1月18日,在重报都市传媒集团上游新闻2018新品发布会上,重报都市传媒集团与Google重庆地区唯一合作伙伴亿特科技签订了战略合作协议,双方将共同开展针对政企客户的海外推广及基于Google大数据分析等领域的合作与服务,实现合作共赢。


如果说这则新闻还有拉大旗扯虎皮之嫌(与合作伙伴的合作,属于鲁迅说的阿Q的“转折亲”),那么,18日财新的另一则吞吞吐吐的新闻,则更饶有趣味。


财新报道说,继北京、上海、广州之后,科技巨头谷歌在深圳新设办公室,谷歌(NASDAQ: GOOG)在深圳新租的办公室位于深圳第一高楼——平安国际金融中心的85层,“以更好地与当地合作伙伴沟通交流”。谷歌相关人士向财新记者确认前述消息。



美国科技媒体 TechCrunch 近日报道援引谷歌内部邮件称,由于谷歌在中国的许多员工定期会到深圳出差,且员工反馈有办公场所需求,因此,谷歌租下一处办公室,于1月15日启用。

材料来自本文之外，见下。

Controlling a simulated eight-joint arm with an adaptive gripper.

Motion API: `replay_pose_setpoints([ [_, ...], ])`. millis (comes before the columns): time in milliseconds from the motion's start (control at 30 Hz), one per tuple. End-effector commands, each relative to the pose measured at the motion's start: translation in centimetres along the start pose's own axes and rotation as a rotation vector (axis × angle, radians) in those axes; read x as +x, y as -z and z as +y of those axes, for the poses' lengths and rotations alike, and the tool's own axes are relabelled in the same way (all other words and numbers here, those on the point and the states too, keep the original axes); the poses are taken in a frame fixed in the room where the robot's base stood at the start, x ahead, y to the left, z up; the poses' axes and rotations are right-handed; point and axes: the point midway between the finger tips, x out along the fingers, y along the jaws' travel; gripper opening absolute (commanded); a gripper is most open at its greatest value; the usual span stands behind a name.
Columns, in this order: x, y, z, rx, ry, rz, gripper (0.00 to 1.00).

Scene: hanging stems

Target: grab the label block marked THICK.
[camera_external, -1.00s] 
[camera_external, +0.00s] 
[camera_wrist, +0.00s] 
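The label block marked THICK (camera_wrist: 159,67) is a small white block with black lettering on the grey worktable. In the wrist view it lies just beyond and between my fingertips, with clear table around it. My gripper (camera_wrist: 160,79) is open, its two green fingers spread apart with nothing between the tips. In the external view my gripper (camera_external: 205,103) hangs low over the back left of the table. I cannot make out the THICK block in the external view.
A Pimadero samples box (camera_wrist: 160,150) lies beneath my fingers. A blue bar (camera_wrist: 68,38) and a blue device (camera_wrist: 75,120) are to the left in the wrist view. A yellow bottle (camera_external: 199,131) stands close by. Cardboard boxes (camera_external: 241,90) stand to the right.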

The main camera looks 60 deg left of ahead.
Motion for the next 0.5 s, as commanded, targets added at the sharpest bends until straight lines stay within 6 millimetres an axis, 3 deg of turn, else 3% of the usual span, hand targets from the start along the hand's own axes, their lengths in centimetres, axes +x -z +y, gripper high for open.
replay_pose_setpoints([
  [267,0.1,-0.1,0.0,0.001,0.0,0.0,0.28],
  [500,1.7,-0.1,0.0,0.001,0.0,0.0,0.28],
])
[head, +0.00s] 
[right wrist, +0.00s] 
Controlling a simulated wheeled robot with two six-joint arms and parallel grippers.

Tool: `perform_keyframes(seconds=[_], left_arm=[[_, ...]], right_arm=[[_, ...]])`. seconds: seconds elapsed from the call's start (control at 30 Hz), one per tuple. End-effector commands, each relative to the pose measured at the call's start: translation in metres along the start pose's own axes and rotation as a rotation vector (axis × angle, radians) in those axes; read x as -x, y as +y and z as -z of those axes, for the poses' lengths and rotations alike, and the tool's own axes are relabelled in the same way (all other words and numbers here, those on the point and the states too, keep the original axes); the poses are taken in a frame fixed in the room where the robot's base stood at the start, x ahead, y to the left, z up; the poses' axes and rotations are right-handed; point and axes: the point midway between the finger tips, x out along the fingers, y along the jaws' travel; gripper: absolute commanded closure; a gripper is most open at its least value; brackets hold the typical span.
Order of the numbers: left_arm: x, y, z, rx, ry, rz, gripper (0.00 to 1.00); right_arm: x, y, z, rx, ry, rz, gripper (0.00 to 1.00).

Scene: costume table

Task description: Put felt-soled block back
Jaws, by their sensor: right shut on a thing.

谷歌深圳办公室会否负责具体业务,目前尚未可知。谷歌方面未予置评。


谷歌官网显示,谷歌北京、上海办事处的业务为参与全球产品开发、运营及支持、市场营销与公关等;广州办事处负责销售和客户管理。

  

“我们在中国有600多名员工,和我们在2010年时的人数相近,其中大约一半是从事全球产品研发的工程师。”谷歌发言人泰姬·梅多斯(Taj Meadows)在2017年12月接受法国法新社采访时表示。

  

谷歌自2010年起关闭在中国大陆的搜索业务,迄今已有七年,但它从未离开。谷歌在中国大陆开展网络广告业务,由其开发的安卓(Android)操作系统也被绝大多数手机厂商采用。


谷歌近年有加大中国大陆业务布局的趋势。2017年年底,谷歌云首席科学家李飞飞在上海谷歌开发者大会上宣布,谷歌已在北京设立人工智能(AI)中国中心,该中心会于2018年初启动研发工作。


而上周关于谷歌与中国的新闻则是,1月13日的谷歌首页采用了中文元素。“Google”不见了,而是用插画的形式展示了Google的中文名“谷歌”,并利用动画效果让“谷歌”汉字变成拼音“G G ”。这个特别的“谷歌涂鸦”是为了纪念“汉语拼音之父”周有光诞辰112周年。


蹭个不是热点的热点,发篇与谷歌相关的旧作。原文写于2010年1月13日,因为我毕业于人大,当年本文曾被用来与人大一位老师的文章放在一起比对——我与他立场相异,几次在我新浪博客重帖,皆被删除。时过境迁后重发,终于得见天日。感谢中国选举与治理网,当年保留有这篇博文。


 

 (谷歌涂鸦纪念汉语拼音之父周有光:早期版本)



        一花一世界。


  我也喜欢从细小的事件中,去研读更宏大的背景。


  谷歌在中国的命运,就是我读懂中国的另一个故事。


  “旁边的会议室内,黑板上还没来得及擦去前一天销售小组留下的痕迹。上面第一条就是‘坚持正确的道德观,永不作恶’”——这是我中国周刊同事余芳倩小姐写关于前谷歌亚太区市场总监、谷歌中文名之父王怀南时,写到的文字。


  这是谷歌给这个离开了谷歌的人,留下的印记。


  “永不作恶”。


  很难想象,在中国,产生这样的基因。在中国,遍地都是无商不奸,无奸不商。


  但在谷歌,我相信,我相信它的“永不作恶”。


  2008年中秋之夜,暴雨之前,一位妹妹从美国回来,我们三家人一起,把酒围坐。


  席间,因为妹妹,我们聊到了谷歌、耐克等没有选择成为北京奥运会的赞助商的问题,其间特别提到了谷歌“永不作恶”的企业文化。妹妹、潘和潘太,都分别在世界知名跨国公司工作(妹妹911之后从另一个世界知名公司转入谷歌,服务至今),对于这一条准则,感受颇深。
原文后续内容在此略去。